How should I schedule multiple people in multiple places?
September 6, 2013 11:22 AM   Subscribe

I will be assigning a small staff to shifts in multiple locations at different times on a weekly (or bi-weekly) basis. I need to develop an efficient way to keep track of who is supposed to be where at what times, and be able to keep that data for future reference. It would be great if I could keep track of how many shifts each person is assigned on a monthly/quarterly basis. I'm envisioning cumbersome spreadsheets that I'm loathe to create from scratch. Is there an Excel template or a (free/cheap) software solution that will do this for me? Do you do this sort of thing and have advice for me? I'm not the kind of person to reinvent the wheel, so I'd appreciate any help I can get.
posted by LouMac to Work & Money (2 answers total) 1 user marked this as a favorite
 
This is the coolest one I've seen/heard of lately. It's also the only one I can think off the top of my head that both isn't crap and isn't also part of a super expensive POS system with expensive contracts/yearly fees/etc.

It also has integrated shift trading functionality, a smartphone compatible mobile site for people to check their shifts/swap on, and other cool 21st century bits. Not to mention its cloud based so you don't have a single point of failure or have to be emailing it around.

There might be a better thing out there though, since I myself mainly do POS stuff and have barely bumped in to anything like this...
posted by emptythought at 12:15 PM on September 6, 2013


I had to schedule 150 volunteers, 20 staff, and 8 candidates for three days of campaigning, and I ended up just making an excel sheet and using things like COUNTA (I don't remember the explicit formula) to count how many times each person appeared in each row and column. I'm sure there are more sophisticated methods, but we were pretty strapped for cash. The columns were places, the rows were times, and under the places columns were more categories (candidate, staff, volunteer). Outside of the expected shit that happens with campaigns, the excel sheet actually worked really well.

For us, the places were more important than the people. For you, it might be the other way around. In that case I would put the people across the top, times down the bottom, and places in the squares. For mine, it was places across the top, times down the side, people in the squares. The second tab was people across the top, times down the side, and places in the squares. If I would do it again, I would make a third tab which would be the absolute master schedule (9:30 AM: Candidate A, B, C here, Candidate D, E here, Candidate F in class).

Advice: color code
Include a master schedule time-wise (so the "9:30 AM: Candidate A, B, C here" one)
If the number of places is too many to view without scrolling on the spreadsheet, split your staff/locations into two teams.
"Freeze panes" in excel will be your best friend.
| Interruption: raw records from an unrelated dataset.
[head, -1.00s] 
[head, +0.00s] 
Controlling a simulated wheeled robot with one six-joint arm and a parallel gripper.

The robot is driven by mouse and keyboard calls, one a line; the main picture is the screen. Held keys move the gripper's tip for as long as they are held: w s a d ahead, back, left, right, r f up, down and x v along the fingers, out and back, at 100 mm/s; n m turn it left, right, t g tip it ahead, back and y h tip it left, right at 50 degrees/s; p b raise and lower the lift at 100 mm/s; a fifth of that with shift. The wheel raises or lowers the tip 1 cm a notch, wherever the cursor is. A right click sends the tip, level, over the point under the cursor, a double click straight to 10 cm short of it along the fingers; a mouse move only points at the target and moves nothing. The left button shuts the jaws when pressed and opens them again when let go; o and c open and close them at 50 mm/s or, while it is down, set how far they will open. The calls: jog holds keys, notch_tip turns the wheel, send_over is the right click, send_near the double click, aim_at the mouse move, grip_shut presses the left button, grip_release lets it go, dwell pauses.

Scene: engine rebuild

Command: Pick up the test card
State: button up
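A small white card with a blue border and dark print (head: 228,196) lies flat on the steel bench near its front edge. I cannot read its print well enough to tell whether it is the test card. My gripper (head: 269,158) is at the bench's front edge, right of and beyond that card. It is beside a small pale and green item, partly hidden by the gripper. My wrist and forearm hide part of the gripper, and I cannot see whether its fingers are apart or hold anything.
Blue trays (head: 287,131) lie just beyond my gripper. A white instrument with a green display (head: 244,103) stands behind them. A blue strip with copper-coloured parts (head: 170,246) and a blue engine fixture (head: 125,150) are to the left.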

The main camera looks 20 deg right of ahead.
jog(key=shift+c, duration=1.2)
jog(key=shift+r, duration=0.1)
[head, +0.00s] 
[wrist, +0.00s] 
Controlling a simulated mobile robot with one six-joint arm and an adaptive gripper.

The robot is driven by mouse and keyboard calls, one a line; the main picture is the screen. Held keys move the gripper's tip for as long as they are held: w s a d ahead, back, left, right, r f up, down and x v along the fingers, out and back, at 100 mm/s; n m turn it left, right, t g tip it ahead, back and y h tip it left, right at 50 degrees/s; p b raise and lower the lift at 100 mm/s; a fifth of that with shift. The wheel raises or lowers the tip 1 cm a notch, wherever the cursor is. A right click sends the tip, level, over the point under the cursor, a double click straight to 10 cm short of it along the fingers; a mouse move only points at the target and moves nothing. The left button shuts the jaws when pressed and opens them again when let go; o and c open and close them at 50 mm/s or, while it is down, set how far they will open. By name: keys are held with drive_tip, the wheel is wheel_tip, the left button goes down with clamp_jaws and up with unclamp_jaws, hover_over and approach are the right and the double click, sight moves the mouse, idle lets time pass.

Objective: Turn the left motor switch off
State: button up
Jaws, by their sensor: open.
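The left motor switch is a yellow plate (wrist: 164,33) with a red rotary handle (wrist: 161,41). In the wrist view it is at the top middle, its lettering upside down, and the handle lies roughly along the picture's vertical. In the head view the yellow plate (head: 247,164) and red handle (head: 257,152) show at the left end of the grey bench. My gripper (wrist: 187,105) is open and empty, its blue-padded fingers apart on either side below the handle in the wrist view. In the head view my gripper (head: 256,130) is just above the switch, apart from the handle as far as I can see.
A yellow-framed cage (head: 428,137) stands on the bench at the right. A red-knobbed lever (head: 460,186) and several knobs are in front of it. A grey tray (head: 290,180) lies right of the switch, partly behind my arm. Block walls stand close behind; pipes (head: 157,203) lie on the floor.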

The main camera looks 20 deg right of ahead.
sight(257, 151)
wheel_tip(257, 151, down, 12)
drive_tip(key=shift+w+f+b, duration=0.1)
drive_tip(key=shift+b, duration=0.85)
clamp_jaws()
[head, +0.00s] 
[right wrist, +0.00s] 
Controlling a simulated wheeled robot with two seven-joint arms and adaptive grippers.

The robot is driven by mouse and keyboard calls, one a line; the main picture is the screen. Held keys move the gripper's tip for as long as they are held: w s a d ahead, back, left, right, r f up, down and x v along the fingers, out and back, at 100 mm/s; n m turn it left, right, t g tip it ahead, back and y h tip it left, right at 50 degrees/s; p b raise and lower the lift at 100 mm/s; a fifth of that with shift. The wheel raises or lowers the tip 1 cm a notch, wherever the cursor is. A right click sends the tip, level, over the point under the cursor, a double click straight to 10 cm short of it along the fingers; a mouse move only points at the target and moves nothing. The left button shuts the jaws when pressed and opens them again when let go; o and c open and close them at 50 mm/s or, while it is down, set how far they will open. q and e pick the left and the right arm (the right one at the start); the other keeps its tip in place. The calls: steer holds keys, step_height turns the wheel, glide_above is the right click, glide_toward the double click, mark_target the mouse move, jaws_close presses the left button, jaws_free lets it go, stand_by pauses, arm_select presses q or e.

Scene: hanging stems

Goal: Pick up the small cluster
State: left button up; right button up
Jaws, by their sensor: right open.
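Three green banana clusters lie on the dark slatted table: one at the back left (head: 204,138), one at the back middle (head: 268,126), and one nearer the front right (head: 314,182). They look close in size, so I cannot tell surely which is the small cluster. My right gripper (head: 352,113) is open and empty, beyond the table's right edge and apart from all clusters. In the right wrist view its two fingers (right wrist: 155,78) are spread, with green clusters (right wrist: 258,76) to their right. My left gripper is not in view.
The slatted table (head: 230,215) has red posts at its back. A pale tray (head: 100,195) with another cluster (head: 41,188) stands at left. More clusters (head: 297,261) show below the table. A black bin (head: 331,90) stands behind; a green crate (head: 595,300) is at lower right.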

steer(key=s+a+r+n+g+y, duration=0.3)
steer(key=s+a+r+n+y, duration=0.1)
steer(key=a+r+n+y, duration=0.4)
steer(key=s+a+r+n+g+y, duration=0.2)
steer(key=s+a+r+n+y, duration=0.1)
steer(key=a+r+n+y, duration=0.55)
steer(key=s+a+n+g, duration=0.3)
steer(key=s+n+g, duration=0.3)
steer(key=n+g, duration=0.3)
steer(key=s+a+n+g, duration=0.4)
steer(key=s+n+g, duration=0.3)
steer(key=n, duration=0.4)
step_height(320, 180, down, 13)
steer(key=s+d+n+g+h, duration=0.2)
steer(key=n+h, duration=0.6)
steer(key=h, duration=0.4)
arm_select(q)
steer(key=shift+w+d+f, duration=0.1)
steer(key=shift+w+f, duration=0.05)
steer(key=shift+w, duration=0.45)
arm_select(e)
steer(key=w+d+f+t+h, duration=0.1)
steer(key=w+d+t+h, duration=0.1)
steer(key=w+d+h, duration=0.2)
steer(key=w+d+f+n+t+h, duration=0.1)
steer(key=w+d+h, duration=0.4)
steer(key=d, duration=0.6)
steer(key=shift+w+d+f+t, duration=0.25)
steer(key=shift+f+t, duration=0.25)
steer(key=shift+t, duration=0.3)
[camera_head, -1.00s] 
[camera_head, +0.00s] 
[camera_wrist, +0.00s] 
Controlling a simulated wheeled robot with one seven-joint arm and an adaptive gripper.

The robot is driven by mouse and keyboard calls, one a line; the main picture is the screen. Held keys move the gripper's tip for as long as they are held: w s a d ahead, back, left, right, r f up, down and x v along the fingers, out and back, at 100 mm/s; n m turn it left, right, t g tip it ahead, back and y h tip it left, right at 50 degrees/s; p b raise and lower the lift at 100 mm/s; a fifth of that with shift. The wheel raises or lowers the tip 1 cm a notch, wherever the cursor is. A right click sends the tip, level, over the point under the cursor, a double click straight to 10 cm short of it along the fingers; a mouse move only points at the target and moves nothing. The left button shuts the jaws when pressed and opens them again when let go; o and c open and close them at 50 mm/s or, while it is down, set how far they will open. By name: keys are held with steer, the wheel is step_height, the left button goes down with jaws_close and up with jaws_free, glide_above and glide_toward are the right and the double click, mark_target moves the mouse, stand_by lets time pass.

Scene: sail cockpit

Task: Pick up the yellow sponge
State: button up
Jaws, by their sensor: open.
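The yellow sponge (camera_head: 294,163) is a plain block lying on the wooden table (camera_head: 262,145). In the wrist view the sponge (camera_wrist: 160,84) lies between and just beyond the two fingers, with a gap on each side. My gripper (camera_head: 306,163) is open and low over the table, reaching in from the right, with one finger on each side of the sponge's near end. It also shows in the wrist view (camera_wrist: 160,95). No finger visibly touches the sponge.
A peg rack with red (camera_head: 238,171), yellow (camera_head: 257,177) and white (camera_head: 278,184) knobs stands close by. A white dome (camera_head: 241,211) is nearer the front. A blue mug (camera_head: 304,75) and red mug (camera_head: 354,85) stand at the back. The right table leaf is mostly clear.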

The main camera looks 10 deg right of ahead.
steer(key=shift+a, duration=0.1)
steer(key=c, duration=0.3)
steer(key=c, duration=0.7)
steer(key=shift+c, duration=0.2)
I don't think this will be as cumbersome as you realize. I was also juggling candidate's class schedules (so I couldn't just be like: at any time, eight candidates need to be in places, because there weren't always eight candidates available), staff class schedules, and volunteer irregularities ("I said I was available for eight hours on Monday but I actually meant I don't have class on Monday and tbh I'd rather take a nap."), plus keeping track of twenty computers. It all worked out pretty well :).

(Of course, if this is for a campaign, then I would have a whole bunch more suggestions for you :) )

I'm sure this was very disjointed. Let me know if you have any specific questions :).